Task:
What do the lines from the top of the data through the line with "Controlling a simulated" say? Quote them exactly and include both ends.

Source data:
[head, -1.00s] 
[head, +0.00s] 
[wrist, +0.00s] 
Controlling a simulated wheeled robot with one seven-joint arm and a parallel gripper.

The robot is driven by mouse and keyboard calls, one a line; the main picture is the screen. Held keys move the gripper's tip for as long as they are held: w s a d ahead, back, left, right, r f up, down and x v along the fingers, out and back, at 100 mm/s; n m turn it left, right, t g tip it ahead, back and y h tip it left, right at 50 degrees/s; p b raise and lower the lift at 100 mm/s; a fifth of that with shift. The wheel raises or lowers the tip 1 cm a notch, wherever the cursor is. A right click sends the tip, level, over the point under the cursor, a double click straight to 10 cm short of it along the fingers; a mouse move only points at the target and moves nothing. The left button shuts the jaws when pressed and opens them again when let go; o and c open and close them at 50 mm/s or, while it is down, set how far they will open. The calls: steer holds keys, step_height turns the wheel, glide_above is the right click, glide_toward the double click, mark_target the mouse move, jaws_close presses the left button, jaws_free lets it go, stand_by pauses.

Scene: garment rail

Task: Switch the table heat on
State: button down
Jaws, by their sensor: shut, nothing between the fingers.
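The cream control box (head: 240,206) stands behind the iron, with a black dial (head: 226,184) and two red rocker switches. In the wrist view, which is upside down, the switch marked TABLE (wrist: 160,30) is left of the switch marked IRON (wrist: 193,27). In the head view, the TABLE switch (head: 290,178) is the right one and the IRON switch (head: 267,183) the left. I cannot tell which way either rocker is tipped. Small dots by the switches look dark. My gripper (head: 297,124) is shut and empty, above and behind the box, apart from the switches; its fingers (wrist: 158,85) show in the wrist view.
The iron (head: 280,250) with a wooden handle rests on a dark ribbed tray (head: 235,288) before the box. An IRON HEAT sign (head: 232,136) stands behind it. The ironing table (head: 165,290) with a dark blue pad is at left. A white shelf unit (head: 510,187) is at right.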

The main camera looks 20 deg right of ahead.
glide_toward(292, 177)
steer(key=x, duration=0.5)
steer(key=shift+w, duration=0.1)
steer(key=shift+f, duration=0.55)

Written answer:
[head, -1.00s] 
[head, +0.00s] 
[wrist, +0.00s] 
Controlling a simulated wheeled robot with one seven-joint arm and a parallel gripper.

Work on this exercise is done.